Required task → Locate and copy all lines bearing the word "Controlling".

Dataset excerpts →

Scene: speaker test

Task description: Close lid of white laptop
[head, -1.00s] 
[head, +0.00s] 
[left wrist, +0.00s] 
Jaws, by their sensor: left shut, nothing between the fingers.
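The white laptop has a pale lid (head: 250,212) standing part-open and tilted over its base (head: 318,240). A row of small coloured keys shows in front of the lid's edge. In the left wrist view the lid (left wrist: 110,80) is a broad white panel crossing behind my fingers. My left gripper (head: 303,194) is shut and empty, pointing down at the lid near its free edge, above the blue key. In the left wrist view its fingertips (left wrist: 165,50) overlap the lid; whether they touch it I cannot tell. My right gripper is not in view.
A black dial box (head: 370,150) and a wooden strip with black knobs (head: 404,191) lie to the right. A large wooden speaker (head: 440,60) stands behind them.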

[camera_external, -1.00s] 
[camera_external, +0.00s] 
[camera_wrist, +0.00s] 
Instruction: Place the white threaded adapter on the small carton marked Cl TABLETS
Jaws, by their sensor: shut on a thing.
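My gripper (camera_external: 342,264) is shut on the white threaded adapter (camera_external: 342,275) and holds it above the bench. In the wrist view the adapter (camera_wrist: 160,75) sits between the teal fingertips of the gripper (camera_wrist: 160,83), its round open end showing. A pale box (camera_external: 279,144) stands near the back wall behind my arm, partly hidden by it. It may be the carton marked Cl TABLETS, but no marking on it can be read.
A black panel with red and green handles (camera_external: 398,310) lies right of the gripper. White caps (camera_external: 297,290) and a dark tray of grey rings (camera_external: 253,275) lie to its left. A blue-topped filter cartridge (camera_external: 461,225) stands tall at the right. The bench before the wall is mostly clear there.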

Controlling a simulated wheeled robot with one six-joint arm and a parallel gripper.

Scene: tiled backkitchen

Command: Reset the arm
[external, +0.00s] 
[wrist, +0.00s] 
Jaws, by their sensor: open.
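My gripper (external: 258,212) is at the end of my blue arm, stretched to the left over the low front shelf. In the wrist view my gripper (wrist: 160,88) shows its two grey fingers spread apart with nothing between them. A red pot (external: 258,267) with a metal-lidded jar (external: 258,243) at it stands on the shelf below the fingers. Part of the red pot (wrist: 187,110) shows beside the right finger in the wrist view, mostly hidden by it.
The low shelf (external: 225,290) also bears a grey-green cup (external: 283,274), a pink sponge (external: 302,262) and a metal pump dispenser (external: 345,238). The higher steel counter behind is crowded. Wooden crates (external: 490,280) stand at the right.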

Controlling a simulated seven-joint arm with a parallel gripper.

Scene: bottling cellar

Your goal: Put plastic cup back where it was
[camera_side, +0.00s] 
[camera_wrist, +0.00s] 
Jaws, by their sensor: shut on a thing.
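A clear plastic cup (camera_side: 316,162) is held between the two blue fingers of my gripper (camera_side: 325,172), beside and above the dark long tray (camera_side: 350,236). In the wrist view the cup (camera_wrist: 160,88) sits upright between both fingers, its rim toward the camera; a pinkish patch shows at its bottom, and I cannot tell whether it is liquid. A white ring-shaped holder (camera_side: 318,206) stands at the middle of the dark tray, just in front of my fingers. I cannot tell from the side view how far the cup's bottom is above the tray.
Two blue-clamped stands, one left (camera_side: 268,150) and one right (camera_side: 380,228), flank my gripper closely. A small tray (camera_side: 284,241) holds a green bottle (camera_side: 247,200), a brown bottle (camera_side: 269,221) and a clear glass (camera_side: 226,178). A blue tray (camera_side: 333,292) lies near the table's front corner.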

Response →
Controlling a simulated wheeled robot with one six-joint arm and a parallel gripper.
Controlling a simulated seven-joint arm with a parallel gripper.

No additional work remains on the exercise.